The technical fraud after the balloting was only the final stage in the rigging of the election. Fujimori had paved the way to his run for an unprecedented third five-year term by engineering the sacking of the majority of the members of the country's high court who opposed a rewriting of the Peruvian constitution.

Opposition candidates, meanwhile, were virtually frozen out by both broadcast and print media that have either been bought or intimidated by the government and its supporters. Most Peruvians never heard or read anything expressing the views of the eight opposition candidates who initially opposed Fujimori, all of whom were subjected to a "dirty war" of slanderous reporting.

Those journalists who dared criticize the Peruvian president have been the targets of intimidation, death threats and violence. This campaign is widely believed to have been organized by Vladimir Montesinos, the de facto head of the country's secret police, the National Intelligence Service. The former Peruvian army officer, linked by various reports to both the Central Intelligence Agency and drug traffickers, is considered the power behind Fujimori's throne and the organizer of some of the regime's more bloodthirsty acts of repression.

US pressure over the vote count prompted Fujimori followers to adopt an uncharacteristic—and somewhat ludicrous, given the close collaboration between the US and Peru over the past decade—tone of nationalist and even anti-imperialist outrage over "foreign intervention."

"Our elections and our laws cannot and will not be dictated by [Secretary of State Madeleine] Albright," declared Francisco Tudela, Fujimori's vice-presidential running mate and Peru's former ambassador to the United Nations. "I have never seen this level of US intervention in South America before. They have tried to do it in Central America in the past, but Peru is different.... My country is not a banana republic."

Toledo is a candidate who enjoys Washington's confidence. A 54-year-old US-educated economist, he has served as a functionary in the World Bank and has repeatedly expressed his desire to "build on the successes of President Alberto Fujimori."

While running a populist campaign pledging to do something to create jobs for the million new unemployed created in the Fujimori decade, Toledo has steadfastly assured Washington and Wall Street that he has no intention of moving away from free market policies. Much of his electioneering has emphasized his Indian roots, while crudely highlighting Fujimori's Japanese origin.

Fujimori gave a preview of the type of campaign he will wage in the second round, telling a crowd of 5,000 in a poor neighborhood of Lima that he would not "open the door to the return of chaos and violence" by allowing his opponent to win. Afterwards the crowd, many of them brought in on chartered buses, stoned opposition supporters.

Should it prove both possible and necessary, there are few in Peru who doubt that Fujimori and his followers would not consider the option of a military coup to prevent his removal from office.

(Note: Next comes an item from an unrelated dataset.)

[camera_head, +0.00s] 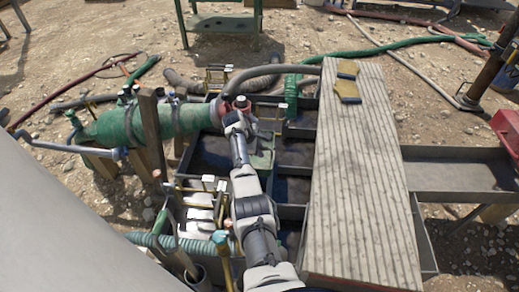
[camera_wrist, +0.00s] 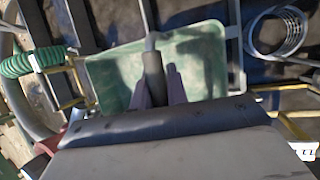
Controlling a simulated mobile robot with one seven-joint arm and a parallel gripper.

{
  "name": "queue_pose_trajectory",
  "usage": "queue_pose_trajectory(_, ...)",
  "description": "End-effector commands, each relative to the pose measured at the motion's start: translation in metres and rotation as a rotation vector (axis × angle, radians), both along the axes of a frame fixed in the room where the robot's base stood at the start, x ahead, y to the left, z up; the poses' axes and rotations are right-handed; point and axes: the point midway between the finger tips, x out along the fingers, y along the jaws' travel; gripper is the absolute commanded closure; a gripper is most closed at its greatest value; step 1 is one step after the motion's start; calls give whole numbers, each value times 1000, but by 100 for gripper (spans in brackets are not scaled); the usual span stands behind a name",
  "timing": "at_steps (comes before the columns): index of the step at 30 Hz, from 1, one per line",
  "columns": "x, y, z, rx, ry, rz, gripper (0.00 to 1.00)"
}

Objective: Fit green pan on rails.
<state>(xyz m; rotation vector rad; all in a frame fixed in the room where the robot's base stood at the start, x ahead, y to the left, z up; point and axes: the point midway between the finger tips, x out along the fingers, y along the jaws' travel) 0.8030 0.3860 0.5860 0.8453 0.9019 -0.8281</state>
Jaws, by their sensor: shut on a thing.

His government has long served as a civilian front for what amounts to military rule over the country which, through its amnesty laws and controlled judiciary, has protected military officers guilty of massacres and other gross human rights violations.

Throughout his 10 years in power, Fujimori has repeatedly resorted to dictatorial measures. Elected as a virtual unknown in 1990, two years later he conducted what amounted to a presidential coup, closing down the Congress and imposing martial law. The military was given a free hand to carry out a murderous counterinsurgency campaign against the Maoist Shining Path guerrillas. Fujimori again gained international notoriety with the storming of the Japanese ambassador's residence after a four-month siege in April 1997, killing 14 leftist rebels.

This relentless military repression, combined with the government's "free market" economic policy, has enjoyed the support and collaboration of the US throughout most of the decade.

Washington's sudden concern with democratic niceties in Peru is rooted in a fear that the economic crisis and political stability gripping the entire Andean region is creating conditions for potential revolutionary upheaval. In recent weeks martial law has been declared in Bolivia to quell mass protests. Ecuador recently saw the fall of its elected president in a brief military coup, and Venezuela has been gripped by political turmoil since former coup leader Hugo Chavez came to power. Meanwhile, the US is preparing a sharp escalation of its military intervention against guerrilla movements in Colombia.

While embraced in the past as a bulwark of stability, Fujimori's continued rule in the face of growing opposition from the Peruvian people is increasingly seen in Washington as another potentially destabilizing factor.